Eine Explosion in einem idyllischen Dorf bringt ein Verlies und grausames Versteck ans Licht. Der “Tatort“ lebt von dem, was nicht gezeigt wird.

Berlin. Ein Rudel Hunde stromert herrenlos über die Straße, auf einem Hausdach thront ein blauer Papagei. Irgendetwas stimmt nicht in dem ansonsten so idyllisch anmutenden Dorf, in dem „Tatort“-Kommissarin Charlotte Lindholm (Maria Furtwängler) auf den Abschleppdienst wartet. Der 19. Fall der Hannoveraner Ermittlerin „Schwarze Tiger, weiße Löwen“, den das Erste am Sonntag (11. Dezember, 20.15 Uhr) zeigt, beginnt mit einer trügerischen Ruhe: Inmitten des surreal anmutenden Szenarios explodiert ein Haus.

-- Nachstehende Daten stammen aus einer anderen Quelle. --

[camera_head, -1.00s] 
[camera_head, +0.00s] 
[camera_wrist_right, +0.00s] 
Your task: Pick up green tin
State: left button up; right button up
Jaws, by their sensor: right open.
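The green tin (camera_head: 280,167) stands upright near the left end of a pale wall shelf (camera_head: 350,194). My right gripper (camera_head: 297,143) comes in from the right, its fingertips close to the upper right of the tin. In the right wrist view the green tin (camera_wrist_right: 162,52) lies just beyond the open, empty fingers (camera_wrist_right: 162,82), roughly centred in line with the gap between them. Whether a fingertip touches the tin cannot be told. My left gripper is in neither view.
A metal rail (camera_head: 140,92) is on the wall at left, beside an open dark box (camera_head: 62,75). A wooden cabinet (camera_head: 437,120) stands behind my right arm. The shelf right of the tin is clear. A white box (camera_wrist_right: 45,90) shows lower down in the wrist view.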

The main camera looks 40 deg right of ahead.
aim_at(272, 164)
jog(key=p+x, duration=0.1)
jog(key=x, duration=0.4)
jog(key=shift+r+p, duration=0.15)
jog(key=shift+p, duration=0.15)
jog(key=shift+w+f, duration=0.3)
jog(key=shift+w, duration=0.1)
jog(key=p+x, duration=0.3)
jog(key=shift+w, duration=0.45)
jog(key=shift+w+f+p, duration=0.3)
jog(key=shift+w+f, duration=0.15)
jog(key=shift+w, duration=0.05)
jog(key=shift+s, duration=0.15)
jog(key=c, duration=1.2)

Wie sich herausstellt, befand sich darin eine Tierpension, der Mann der Besitzerin wurde getötet. Lindholm nimmt die Ermittlungen auf, eher widerwillig unterstützt von der örtlichen Kommissarin Malchus (Inka Friedrich). Dabei stößt sie auf eine kleine Laube am Waldrand, in der sich Fotos einer jungen Frau sowie Kinderspielzeug finden. Allem Anschein nach hat der Tote ein Doppelleben geführt, doch von der vermeintlichen Zweitfamilie keine Spur.

Bei dem Versuch, die Frau und das Kind ausfindig zu machen, ergeben sich für die Kommissarin immer mehr Ungereimtheiten. Dabei wirken sich ihre privaten Liebeswirren zunehmend auf ihre Arbeit aus. Der unnahbare Journalist Jan Liebermann (Benjamin Sadler), der Lindholm bei ihrem letzten Fall geholfen hatte, verdreht der Blondine mächtig den Kopf. „Sie sind so sensibel wie ein blindes Nashorn“, rüffelt Malchus die verknallte Kollegin angesichts ihrer Männerprobleme.

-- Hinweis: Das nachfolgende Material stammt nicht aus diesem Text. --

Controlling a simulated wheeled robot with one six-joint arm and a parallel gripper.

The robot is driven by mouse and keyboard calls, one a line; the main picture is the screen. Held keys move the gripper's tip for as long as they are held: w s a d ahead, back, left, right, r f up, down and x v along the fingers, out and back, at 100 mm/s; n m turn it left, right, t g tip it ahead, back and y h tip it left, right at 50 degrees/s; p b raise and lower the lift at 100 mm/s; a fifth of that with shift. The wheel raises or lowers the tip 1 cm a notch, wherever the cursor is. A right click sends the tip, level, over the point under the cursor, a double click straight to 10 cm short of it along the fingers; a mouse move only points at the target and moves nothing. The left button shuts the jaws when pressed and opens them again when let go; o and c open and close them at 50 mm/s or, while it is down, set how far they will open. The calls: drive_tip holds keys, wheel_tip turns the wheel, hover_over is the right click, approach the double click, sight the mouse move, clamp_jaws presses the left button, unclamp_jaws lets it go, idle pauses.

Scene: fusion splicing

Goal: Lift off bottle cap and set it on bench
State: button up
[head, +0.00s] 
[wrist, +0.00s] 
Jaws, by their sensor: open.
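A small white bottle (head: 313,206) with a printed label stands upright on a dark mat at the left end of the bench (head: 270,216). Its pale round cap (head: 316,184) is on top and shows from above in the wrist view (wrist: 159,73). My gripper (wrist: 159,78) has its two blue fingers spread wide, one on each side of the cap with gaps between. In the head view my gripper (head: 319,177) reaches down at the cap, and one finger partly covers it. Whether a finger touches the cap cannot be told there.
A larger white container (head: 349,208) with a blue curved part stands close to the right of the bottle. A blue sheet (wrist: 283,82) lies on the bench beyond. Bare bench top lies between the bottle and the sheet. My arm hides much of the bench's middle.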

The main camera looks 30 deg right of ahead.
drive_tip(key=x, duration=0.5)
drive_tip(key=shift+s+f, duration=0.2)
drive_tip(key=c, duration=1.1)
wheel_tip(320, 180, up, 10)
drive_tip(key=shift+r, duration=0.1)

Anleihen an Fall Natascha Kampusch

Als die beiden die Laube noch einmal durchsuchen, entdecken sie - versteckt hinter einem Kachelofen – ein unterirdisches Verlies. Darin ein leeres Kinderbett mit Handschellen. Ein Anblick, der selbst die sonst so starke Lindholm zwischenzeitlich die Beherrschung verlieren lässt. In der intensivsten Szene des Films konfrontiert sie die Ehefrau des Getöteten (Michaela Casper) in dem engen Verschlag mit den Taten ihres Mannes. Die klaustrophobische Enge des Verlieses ist dabei fast mit Händen zu greifen.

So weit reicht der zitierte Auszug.